VAN CLEEF & ARPELS THE ZIP NECKLACE REVIEW
Last week during a preview day of Masterpiece, I had a rare opportunity to try on and chat with Nicolas Bos, Van Cleef & Arpels Creative Director and CEO, about one of Van Cleef’s iconic and much sought-after design: the Zip Necklace. Every zip necklace is unique, and the one on show here was crafted from white gold, diamonds and rubies. Invented in late 19th century America as a fastening for boots, the humble zipper seems far removed from the realm of sophistication, high jewellery in particular! Yet despite its humble origins, it has inspired one of Van Cleef & Arpels’ most iconic pieces. The Zip necklace blends humour and craftsmanship.
In 1938 Duchess of Windsor challenged Renée Puissant, the Maison’s artistic director and daughter of Alfred Van Cleef, to design a high jewellery zipper.
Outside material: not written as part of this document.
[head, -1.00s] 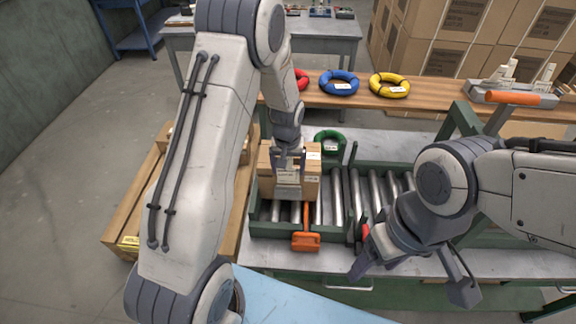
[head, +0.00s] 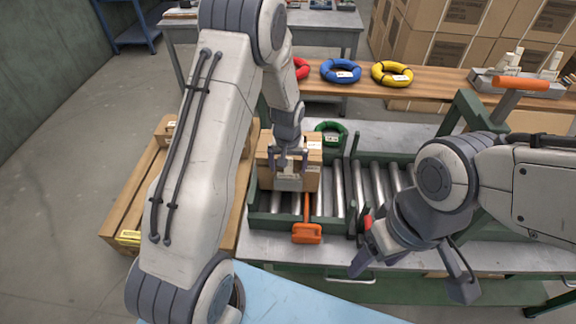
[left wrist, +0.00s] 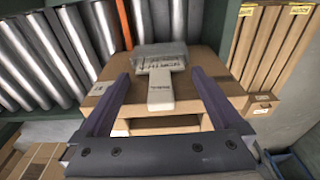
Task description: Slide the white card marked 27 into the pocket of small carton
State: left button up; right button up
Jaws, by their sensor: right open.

She was inspired by Elsa Schiaparelli, whose biography I have just read and one of her favourite designers and the first couturier to use visible zippers in the early 1930s.
The finished high jewellery piece is an outstanding feat of jewellery engineering. The seemingly simple transformative function of a zipper hides within an extremely complex jewellery architecture and technique. It took Van Cleef & Arpels roughly 15 years to realise Duchess of Windsor’s request. Zippers we use on handbags and clothes work because the steel teeth are attached to elements that do not change shape and spaces between teeth are always the same. However gold is malleable and soft, so you cannot create a gold necklace in an industrial manner. Instead, such necklace has to be made by hand, adjusting each teeth one by one, and there is only one workshop in the world that has the knowledge and skill to do so. The Zip necklace was revisited in various forms throughout the 50’s and is still a distinctive element in Van Cleef & Arpels’ collections today.